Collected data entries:
▼▼▼

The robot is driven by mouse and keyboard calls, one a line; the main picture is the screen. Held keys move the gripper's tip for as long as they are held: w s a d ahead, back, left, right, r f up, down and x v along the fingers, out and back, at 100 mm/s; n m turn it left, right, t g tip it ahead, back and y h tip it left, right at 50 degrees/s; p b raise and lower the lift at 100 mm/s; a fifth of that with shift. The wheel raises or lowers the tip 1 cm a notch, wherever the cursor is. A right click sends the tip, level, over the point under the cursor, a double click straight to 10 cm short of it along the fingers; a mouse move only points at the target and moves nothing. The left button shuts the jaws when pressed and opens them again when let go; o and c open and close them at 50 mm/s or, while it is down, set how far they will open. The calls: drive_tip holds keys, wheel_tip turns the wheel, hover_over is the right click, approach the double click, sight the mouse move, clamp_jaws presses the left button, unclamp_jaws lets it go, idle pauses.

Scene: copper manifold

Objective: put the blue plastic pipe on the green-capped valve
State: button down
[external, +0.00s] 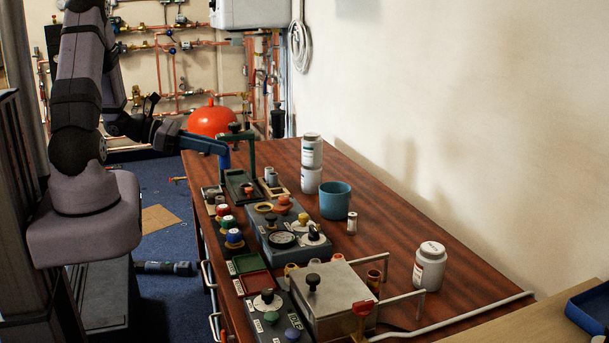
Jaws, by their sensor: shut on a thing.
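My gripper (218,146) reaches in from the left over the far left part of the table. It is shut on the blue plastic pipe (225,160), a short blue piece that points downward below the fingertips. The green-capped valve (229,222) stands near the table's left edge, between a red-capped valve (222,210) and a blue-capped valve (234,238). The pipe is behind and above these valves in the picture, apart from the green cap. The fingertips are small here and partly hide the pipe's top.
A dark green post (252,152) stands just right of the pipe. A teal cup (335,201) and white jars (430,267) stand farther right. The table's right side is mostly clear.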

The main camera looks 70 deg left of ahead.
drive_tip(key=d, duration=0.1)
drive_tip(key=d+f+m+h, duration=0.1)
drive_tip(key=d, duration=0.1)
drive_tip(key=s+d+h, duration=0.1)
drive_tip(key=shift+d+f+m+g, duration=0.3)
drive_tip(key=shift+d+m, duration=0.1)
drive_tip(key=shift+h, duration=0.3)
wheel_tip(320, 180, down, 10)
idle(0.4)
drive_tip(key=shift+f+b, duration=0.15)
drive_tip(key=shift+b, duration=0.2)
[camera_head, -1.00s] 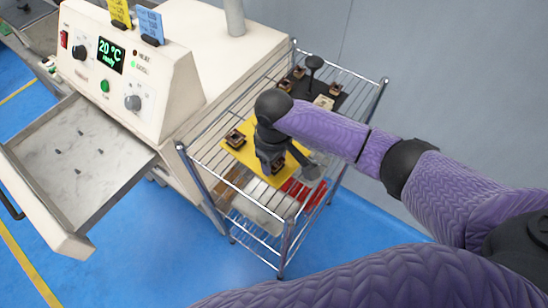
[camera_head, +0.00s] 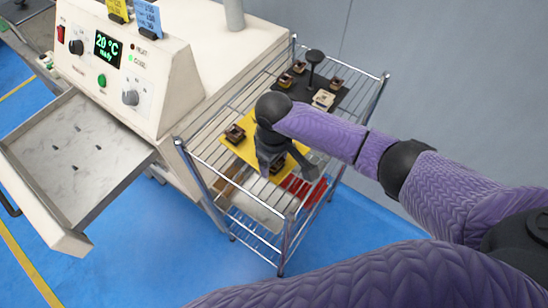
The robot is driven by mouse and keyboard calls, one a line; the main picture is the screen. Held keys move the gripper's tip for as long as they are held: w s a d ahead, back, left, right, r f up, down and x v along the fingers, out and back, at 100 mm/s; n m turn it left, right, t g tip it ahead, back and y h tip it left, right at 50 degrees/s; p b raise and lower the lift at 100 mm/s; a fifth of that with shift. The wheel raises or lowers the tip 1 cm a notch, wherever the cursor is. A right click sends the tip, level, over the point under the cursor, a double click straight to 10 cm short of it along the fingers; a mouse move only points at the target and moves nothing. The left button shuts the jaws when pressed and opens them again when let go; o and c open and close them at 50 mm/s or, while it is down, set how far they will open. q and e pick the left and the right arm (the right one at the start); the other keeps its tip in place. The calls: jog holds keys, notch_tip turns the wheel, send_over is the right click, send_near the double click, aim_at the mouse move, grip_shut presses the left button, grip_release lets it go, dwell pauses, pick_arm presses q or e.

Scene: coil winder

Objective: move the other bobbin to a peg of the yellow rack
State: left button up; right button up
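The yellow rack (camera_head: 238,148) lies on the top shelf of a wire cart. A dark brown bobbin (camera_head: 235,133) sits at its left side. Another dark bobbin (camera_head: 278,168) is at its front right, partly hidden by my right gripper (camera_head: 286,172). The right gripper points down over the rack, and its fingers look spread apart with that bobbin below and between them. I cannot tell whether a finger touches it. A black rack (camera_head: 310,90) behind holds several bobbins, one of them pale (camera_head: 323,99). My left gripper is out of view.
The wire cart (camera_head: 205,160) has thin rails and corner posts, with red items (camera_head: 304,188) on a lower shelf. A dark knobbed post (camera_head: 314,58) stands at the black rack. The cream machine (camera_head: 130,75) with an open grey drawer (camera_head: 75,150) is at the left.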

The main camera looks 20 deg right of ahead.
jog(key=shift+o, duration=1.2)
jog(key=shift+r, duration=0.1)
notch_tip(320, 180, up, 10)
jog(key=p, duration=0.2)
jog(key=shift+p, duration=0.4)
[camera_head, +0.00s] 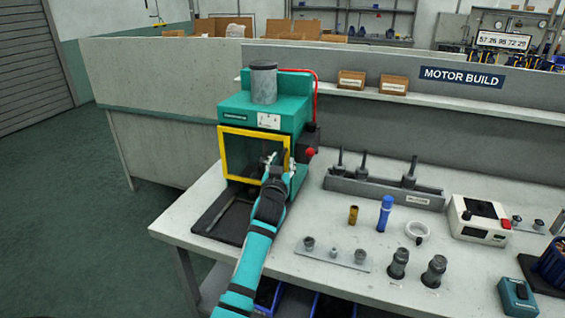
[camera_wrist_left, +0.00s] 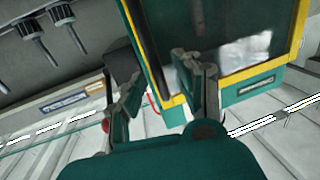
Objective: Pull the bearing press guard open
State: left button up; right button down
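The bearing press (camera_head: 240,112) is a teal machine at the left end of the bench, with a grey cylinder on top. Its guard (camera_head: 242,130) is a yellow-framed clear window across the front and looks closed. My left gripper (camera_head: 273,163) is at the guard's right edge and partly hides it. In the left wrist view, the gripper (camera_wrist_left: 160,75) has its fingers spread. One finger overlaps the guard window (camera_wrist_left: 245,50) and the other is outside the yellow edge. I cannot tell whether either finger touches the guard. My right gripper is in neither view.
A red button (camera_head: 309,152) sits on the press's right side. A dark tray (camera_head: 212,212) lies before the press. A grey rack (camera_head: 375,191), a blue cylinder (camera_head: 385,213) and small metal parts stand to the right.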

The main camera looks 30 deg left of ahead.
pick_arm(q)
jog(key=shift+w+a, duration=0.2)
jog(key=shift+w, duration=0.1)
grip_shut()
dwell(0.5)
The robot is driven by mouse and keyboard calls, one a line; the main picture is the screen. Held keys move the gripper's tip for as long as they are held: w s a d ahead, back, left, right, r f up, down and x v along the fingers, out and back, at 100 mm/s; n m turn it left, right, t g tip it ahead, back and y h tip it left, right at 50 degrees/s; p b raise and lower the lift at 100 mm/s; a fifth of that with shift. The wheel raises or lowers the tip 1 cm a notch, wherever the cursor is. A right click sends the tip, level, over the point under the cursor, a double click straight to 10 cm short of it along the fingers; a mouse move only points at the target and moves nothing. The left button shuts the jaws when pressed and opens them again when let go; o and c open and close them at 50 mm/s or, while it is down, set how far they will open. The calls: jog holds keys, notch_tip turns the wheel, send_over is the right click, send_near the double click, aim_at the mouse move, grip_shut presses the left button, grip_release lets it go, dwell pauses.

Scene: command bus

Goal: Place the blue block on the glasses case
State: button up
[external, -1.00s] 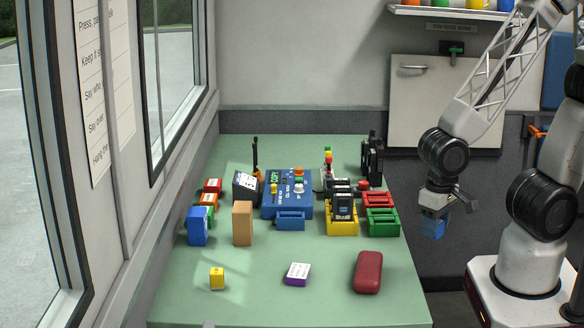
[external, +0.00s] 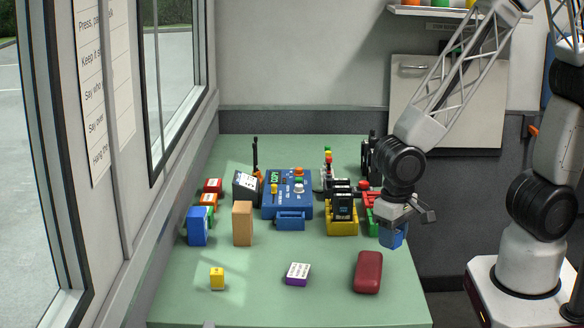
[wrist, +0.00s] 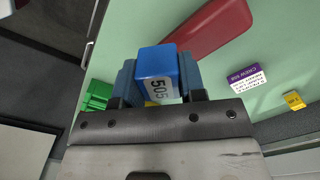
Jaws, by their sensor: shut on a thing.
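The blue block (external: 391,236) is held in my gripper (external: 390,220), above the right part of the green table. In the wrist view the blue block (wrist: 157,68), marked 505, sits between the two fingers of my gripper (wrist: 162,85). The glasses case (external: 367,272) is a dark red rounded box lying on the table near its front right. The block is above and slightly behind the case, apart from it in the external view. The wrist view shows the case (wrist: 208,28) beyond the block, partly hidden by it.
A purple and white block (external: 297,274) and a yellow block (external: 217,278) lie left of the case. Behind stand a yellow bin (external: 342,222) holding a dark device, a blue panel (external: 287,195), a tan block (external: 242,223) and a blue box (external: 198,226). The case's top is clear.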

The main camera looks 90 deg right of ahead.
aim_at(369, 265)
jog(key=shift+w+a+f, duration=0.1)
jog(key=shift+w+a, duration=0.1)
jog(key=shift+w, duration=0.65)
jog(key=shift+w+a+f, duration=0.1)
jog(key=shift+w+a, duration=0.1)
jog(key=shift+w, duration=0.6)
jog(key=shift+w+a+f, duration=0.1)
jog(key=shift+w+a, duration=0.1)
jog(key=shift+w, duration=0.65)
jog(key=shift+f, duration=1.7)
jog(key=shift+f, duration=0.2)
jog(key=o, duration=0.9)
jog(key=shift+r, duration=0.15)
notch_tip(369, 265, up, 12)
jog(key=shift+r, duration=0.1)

▲▲▲

◆ Objective: Using the data above, which lines fall from the one with "Goal: Place the" through the one with "[wrist, +0.00s]"? Repeat them exactly, ends included, minus any pictures.

◆ Full solution:
Goal: Place the blue block on the glasses case
State: button up
[external, -1.00s] 
[external, +0.00s] 
[wrist, +0.00s] 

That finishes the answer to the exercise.